>> BEGIN
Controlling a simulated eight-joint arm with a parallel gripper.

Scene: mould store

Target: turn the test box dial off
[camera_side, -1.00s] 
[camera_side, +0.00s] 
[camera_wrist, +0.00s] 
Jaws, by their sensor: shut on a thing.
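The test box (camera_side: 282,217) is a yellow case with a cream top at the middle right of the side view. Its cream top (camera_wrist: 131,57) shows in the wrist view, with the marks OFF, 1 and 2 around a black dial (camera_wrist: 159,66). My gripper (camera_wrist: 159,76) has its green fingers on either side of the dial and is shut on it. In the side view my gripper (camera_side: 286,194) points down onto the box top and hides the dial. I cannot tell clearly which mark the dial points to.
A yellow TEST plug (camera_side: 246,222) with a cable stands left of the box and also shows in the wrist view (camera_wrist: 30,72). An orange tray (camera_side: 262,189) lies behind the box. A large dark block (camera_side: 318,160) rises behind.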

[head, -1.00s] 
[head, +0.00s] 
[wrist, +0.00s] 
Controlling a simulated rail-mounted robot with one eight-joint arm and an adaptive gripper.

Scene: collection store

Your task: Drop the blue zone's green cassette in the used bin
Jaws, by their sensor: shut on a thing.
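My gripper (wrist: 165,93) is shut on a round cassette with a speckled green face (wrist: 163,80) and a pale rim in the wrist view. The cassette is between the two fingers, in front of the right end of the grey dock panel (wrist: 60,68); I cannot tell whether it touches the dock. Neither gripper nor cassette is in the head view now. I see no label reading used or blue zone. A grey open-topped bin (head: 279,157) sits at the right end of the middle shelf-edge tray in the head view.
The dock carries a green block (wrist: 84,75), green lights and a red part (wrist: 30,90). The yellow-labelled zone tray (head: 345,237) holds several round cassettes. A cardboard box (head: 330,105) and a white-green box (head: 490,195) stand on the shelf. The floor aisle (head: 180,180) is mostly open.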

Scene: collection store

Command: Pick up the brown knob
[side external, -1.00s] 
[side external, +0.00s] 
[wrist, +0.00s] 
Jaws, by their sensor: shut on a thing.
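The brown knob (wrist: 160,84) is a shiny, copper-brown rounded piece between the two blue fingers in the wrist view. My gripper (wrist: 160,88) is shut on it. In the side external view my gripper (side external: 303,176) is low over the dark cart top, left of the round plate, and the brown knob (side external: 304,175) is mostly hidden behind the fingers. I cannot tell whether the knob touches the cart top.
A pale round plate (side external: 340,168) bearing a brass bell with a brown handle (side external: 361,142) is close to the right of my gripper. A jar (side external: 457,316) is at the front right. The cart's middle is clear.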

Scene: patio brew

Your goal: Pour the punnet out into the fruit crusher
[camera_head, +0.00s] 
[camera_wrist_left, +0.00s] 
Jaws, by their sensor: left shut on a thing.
>> END
Task directions: Print again each line of the listing above, exactly as it appears.

Output for this task:
Controlling a simulated eight-joint arm with a parallel gripper.

Scene: mould store

Target: turn the test box dial off
[camera_side, -1.00s] 
[camera_side, +0.00s] 
[camera_wrist, +0.00s] 
Jaws, by their sensor: shut on a thing.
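The test box (camera_side: 282,217) is a yellow case with a cream top at the middle right of the side view. Its cream top (camera_wrist: 131,57) shows in the wrist view, with the marks OFF, 1 and 2 around a black dial (camera_wrist: 159,66). My gripper (camera_wrist: 159,76) has its green fingers on either side of the dial and is shut on it. In the side view my gripper (camera_side: 286,194) points down onto the box top and hides the dial. I cannot tell clearly which mark the dial points to.
A yellow TEST plug (camera_side: 246,222) with a cable stands left of the box and also shows in the wrist view (camera_wrist: 30,72). An orange tray (camera_side: 262,189) lies behind the box. A large dark block (camera_side: 318,160) rises behind.

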[head, -1.00s] 
[head, +0.00s] 
[wrist, +0.00s] 
Controlling a simulated rail-mounted robot with one eight-joint arm and an adaptive gripper.

Scene: collection store

Your task: Drop the blue zone's green cassette in the used bin
Jaws, by their sensor: shut on a thing.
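My gripper (wrist: 165,93) is shut on a round cassette with a speckled green face (wrist: 163,80) and a pale rim in the wrist view. The cassette is between the two fingers, in front of the right end of the grey dock panel (wrist: 60,68); I cannot tell whether it touches the dock. Neither gripper nor cassette is in the head view now. I see no label reading used or blue zone. A grey open-topped bin (head: 279,157) sits at the right end of the middle shelf-edge tray in the head view.
The dock carries a green block (wrist: 84,75), green lights and a red part (wrist: 30,90). The yellow-labelled zone tray (head: 345,237) holds several round cassettes. A cardboard box (head: 330,105) and a white-green box (head: 490,195) stand on the shelf. The floor aisle (head: 180,180) is mostly open.

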Scene: collection store

Command: Pick up the brown knob
[side external, -1.00s] 
[side external, +0.00s] 
[wrist, +0.00s] 
Jaws, by their sensor: shut on a thing.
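The brown knob (wrist: 160,84) is a shiny, copper-brown rounded piece between the two blue fingers in the wrist view. My gripper (wrist: 160,88) is shut on it. In the side external view my gripper (side external: 303,176) is low over the dark cart top, left of the round plate, and the brown knob (side external: 304,175) is mostly hidden behind the fingers. I cannot tell whether the knob touches the cart top.
A pale round plate (side external: 340,168) bearing a brass bell with a brown handle (side external: 361,142) is close to the right of my gripper. A jar (side external: 457,316) is at the front right. The cart's middle is clear.

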Scene: patio brew

Your goal: Pour the punnet out into the fruit crusher
[camera_head, +0.00s] 
[camera_wrist_left, +0.00s] 
Jaws, by their sensor: left shut on a thing.

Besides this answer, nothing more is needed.